Furthermore, in 2014 Shooshie set up MAIX (Malaysian Artists’ Intention Experiment), a new collective artist platform offering research, exhibition, and discussion facilities in Malaysia. Through both her personal practice and involvement with MAIX, she continues to work actively while forming communities with members across diverse fields.
In Japan Shooshie is known for her participation in numerous group exhibitions including “Emotional Drawing” (The National Museum of Modern Art Tokyo/The National Museum of Modern Art Kyoto, 2008), “SUNSHOWER Contemporary Art from Southeast Asia 1980s to Now” (The National Art Center, Tokyo x Mori Art Museum, Tokyo, 2017), “Yokohama Triennale 2017 ‘Islands, Constellations & Galapagos’” (Yokohama Museum of Art and other venues), as well as her continued participation in the artist in residence program “AIR Onomichi” (Onomichi, Hiroshima Prefecture) initiated in 2013. Shooshie is also scheduled to present a solo exhibition at the Onomichi City Museum of Art in 2023.
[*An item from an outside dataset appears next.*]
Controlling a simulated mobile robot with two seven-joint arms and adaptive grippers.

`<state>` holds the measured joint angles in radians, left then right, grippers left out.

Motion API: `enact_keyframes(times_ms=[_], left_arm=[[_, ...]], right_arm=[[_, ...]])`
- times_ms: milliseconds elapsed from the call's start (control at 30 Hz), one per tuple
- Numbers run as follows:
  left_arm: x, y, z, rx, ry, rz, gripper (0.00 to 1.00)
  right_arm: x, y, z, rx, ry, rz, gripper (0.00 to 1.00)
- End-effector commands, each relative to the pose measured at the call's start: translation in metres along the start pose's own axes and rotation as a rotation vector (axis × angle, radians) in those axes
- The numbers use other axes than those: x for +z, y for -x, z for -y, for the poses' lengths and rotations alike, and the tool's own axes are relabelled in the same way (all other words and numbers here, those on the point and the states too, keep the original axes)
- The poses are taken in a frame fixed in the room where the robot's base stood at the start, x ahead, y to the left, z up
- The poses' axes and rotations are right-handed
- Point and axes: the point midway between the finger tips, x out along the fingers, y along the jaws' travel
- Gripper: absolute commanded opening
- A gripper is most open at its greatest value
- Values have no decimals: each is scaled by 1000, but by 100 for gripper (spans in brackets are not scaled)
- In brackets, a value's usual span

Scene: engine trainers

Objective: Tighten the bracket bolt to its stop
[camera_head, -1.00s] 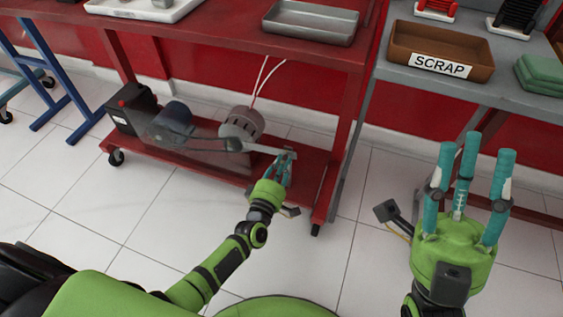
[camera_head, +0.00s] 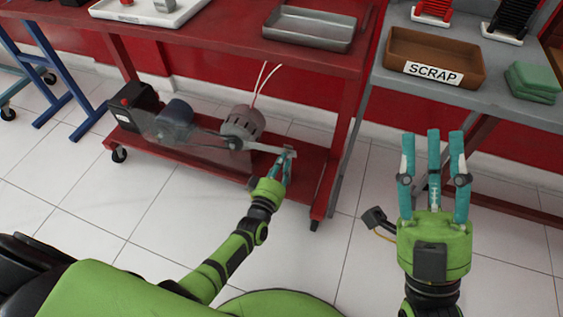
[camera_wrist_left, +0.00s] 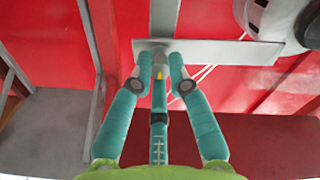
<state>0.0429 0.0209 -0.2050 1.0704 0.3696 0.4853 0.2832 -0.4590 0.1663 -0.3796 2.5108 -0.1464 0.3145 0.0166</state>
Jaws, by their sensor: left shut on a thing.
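A long grey flat bar (camera_head: 262,147) reaches from the round grey alternator-like unit (camera_head: 243,122) toward the right, above the red lower shelf. My left gripper (camera_head: 287,162) is shut on the bar's free end. The left wrist view shows the fingertips (camera_wrist_left: 161,56) together at the grey bar (camera_wrist_left: 222,52), with the round unit (camera_wrist_left: 272,18) at upper right. A dark round spot (camera_head: 235,143) shows where the bar meets the unit; I cannot make out the bracket bolt clearly. My right gripper (camera_head: 434,143) is open, empty and raised, fingers pointing up, away from the bar.
On the shelf (camera_head: 205,153) are a clear guard, a blue cylinder (camera_head: 175,116) and a black box (camera_head: 135,103) with a red button. The red table (camera_head: 215,35) overhangs them. A SCRAP tray (camera_head: 435,58) stands on the grey bench at right. Pale floor lies open in front.

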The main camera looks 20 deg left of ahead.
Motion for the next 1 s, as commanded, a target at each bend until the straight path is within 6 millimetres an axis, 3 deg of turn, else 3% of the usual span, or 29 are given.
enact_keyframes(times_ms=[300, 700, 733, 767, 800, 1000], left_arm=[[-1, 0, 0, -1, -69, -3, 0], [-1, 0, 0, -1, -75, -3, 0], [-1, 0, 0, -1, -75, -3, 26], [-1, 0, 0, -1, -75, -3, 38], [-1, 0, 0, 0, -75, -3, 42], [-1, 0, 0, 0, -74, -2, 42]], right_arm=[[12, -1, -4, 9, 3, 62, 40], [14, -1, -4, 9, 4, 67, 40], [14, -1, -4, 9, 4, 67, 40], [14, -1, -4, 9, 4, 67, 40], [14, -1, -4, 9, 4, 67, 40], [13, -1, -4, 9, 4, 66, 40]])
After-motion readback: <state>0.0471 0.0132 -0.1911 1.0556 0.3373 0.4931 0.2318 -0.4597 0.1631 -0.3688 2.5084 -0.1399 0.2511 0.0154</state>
Her work is housed in the collections of Kadist Foundation (Paris, France), Singapore Art Museum, and the National Museum of Modern Art, Tokyo.
In her solo exhibition “Lore of Equator” at Tomio Koyama Gallery in 2021, she presented a series of 100 “Labu Sayong” handcrafted water vessels made by traditional Malaysian techniques of pottery making, which is her “creative activities of the public sphere” under the theme of “the conservation of art”; a new idea that the artist has continued to explore since 2019.
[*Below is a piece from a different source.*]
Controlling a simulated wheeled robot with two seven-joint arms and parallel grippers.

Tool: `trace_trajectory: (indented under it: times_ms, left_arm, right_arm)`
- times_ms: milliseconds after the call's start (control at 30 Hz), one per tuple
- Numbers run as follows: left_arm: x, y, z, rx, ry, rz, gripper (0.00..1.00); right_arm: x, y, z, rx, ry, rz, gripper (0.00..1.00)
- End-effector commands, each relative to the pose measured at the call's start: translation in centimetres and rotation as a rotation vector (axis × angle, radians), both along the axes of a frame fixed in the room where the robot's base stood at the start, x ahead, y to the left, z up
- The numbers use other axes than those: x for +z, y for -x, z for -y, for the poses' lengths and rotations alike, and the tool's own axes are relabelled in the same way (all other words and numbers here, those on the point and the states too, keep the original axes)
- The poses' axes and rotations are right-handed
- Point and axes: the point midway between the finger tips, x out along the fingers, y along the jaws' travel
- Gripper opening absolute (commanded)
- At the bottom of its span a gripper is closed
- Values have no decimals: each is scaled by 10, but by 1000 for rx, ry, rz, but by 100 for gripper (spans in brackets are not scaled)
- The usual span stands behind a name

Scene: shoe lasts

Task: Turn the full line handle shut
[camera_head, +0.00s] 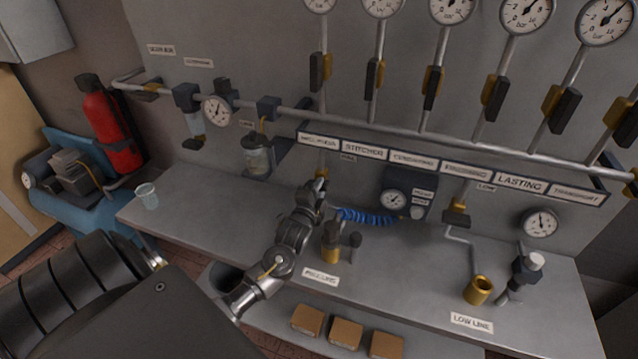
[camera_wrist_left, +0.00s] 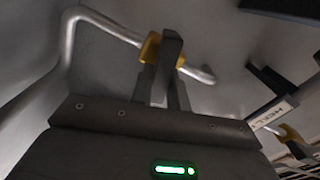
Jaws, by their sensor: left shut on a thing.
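The full line valve (camera_head: 322,172) has a yellow body on a pipe at the back wall, above the "FULL LINE" label (camera_head: 320,277). My left gripper (camera_head: 318,188) reaches up to it from below and is shut on its handle. In the left wrist view, the dark handle (camera_wrist_left: 170,48) is at the fingertips (camera_wrist_left: 168,75), beside the yellow valve body (camera_wrist_left: 150,46) on a bent grey pipe (camera_wrist_left: 98,22). The fingers and handle overlap, so the handle's exact angle is hard to tell. My right gripper is not in view.
A brass fitting (camera_head: 330,248) and blue coiled hose (camera_head: 368,217) are close to my left arm. A clear cup (camera_head: 147,196) stands on the bench's left, where the top is mostly free.

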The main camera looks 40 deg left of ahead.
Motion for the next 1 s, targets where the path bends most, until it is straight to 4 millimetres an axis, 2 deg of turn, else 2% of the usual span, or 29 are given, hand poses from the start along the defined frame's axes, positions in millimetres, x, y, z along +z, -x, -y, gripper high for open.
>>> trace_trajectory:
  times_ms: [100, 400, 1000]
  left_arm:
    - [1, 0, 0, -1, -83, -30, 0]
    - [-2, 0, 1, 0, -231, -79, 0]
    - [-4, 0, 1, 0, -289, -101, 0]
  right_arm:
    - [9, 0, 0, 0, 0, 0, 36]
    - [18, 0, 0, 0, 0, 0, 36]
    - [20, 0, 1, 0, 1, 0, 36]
The film, produced in collaboration with Berlin-based film director Katharina Copony, shows Mak Nah, the sole female ceramicist who is presently able to work with this technique, is producing “Labu Sayong” through a relaxed and meditative process of seemingly engaging in a dialogue with nature and channeling one’s soul and spirit into the work.
In hopes to preserve this precious tradition, Shooshie works with members of MAIX to support and provide ideas to female ceramicist Mak Nah. It is further planned that the sales of these “Labu Sayong” will be used to fund the establishment of the Labu Sayong Museum.